Recycle Banks has teamed up with Google to test game mechanics as a way of empowering consumers to go green, while spring cleaning their homes. The annual Green Your Home Challenge, commencing today on ‘earth day’ will be a “test of truth” for how the green industry can take an alternative and holistic vision to market and simultaneously empower consumers to change their lifestyle.
By contributing photos of green deeds and referring friends, contestants qualify to win thousands of dollars worth of prizes. This year’s grand prize includes energy star household appliances and a free consultation to green the winners’ home.
What could be so exciting for Google about greening homes? The companies are on a mission to measure the impact of game mechanics using Google Analytics, in order to learn which factors most effectively trigger sustainable practices through user engagement.
Game Mechanics in Marketing Strategies
Game mechanics aren’t necessarily new to green marketing strategies, although Google’s analysis may turn out to be the most insightful yet and could pave the way for greener consumers, empowering incentives from companies, and smarter energy consumption for everyone.
Attempts by brands and green initiative sites have already begun to test the waters of emotional impact, community engagement, and leader board gaming tactics.
Similar efforts are noticeable in Nissan’s Leaf Rewards, Toyota Prius’ Car Town, and OPOWER campaigns. Depending on what Google, ROI, and Recyclebank’s results reveal, new campaigns toward the green initiative may take on a whole new light.
Nissan Leaf Rewards 2011
Nissan’s Leaf electric car puts efficiency, environmentalism, and gaming to the test. Leaf drivers have a component on their dashboard called Carwings, which tracks the driver’s efficiency information (Fuel use, mileage, etc) and puts the owner in competition with other Leaf drivers in the region or neighborhood.

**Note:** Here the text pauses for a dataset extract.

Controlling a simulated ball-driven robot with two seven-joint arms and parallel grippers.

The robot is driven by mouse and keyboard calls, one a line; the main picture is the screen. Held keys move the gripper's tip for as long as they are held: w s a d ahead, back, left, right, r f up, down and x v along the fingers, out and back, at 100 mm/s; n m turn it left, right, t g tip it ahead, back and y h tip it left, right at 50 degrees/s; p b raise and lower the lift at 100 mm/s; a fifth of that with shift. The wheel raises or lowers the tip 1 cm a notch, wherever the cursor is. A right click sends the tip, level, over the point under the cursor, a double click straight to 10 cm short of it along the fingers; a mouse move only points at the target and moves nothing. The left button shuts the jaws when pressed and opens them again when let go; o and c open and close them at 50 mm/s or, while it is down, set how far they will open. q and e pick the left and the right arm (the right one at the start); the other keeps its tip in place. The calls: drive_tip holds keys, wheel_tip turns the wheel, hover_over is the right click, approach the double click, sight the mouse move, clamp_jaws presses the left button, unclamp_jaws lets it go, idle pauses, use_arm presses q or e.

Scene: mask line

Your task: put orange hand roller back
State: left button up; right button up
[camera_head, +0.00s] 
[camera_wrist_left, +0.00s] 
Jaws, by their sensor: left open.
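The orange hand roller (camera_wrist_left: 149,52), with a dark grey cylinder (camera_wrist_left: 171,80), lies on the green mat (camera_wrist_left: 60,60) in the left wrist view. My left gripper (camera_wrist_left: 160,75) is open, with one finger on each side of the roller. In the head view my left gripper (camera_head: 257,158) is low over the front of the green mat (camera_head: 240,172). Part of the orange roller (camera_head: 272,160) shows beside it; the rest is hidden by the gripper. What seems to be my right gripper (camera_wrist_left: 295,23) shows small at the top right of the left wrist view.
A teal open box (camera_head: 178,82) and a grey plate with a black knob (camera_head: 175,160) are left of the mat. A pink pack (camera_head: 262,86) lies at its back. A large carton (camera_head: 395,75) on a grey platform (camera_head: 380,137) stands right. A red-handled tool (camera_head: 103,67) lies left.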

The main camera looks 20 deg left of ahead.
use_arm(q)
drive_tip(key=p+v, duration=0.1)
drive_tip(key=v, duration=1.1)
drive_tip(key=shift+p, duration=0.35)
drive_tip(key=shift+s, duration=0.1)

Technology and competition, sounds great, right? One problem: the Leaf has recently been in the spotlight with some products failing to start, a highly dangerous quality for any kind of car.
If Nissan can work out some minor starting issues, the Carwings program is a great way to get consumers thinking about their carbon footprints in a light hearted and competitive way.
Toyota Prius and Car Town
Toyota Prius’ Car Town on Facebook was launched to encourage interaction between owners and create a more connected community. Toyota was able to reach its highly valued audience of 7.2 million users of Car Town. Owners were able to earn badges and buy and sell cars through this Facebook App.
Car Town engaged the brand and created organic promotion for Prius. Car Town helped generate buzz for Prius, engage its community and reached consumers in a convenient spot where they spend most of their time while avoiding real life situations: social network platforms.
“We don’t just throw ads in front of consumers to drive impressions. We create game elements and game extensions that incorporate the key messages of the brands we work with ensuring a level of attention and engagement to the brand those other media properties and games don’t achieve,” said the president and CEO of CIE games, owner of Car Town.
Although the campaign was to promote Toyota products, the importance lies on the family of products being greener than others, therefore assigning more positive recognition to smart cars such as the Prius.
Opower’s way of encouraging consumer to keep up with the Joneses by driving consumers to compare energy consumption to everyone else, while using Opower’s services in the process. With Opower, the consumer can see how much better or worse they are at saving money on energy bills compared to their neighborhood.
The use of bragging rights from competition seems to be the angle, but how much are bragging rights worth? Apparently, tracking energy consumption and bragging rights are enough to top off a $35 million profit for Opower in 2010.
But is energy tracking enough to make fully conscious green consumers, not just at home, but in stores, restaurants, on vacation, and at work?
Why Google + Recyclebank is Different and Better
Many attempts at game mechanics provide positive engagement to raise green awareness, but have yet to deliver a real-world sustainable impact as they have remained fairly virtual and aimed at a single conscientious consumer, rather than a community of like-minded people. Google’s current experiment with Recyclebank offers physical and valuable prizes to drive a genuinely ‘healthy’ competition between close communities of people to perhaps make them all a bit greener.
Hopefully, practical incentives from the Green Your Homes contest will show more results with stronger engagement than plain leader boards, emotional appeal, pure community engagement or ‘gamified’ dashboards on vehicles. It promises to be an awesome green campaign test. Not only will it showcase the new Google Analytics software’s full capabilities, but Google’s influence and know-how to measure engagement is something that many emerging organization and companies in the green industry don’t have the time or access to resources to do for themselves.
No one quite knows how to hit the nail on the head to influence sustainable behaviors, with this collaboration on Recyclebank’s Green Your Home challenge, all the right pieces to the puzzle are laid out on the table. Which mechanic will prove to be most influential? Only time and, hopefully, Google will tell.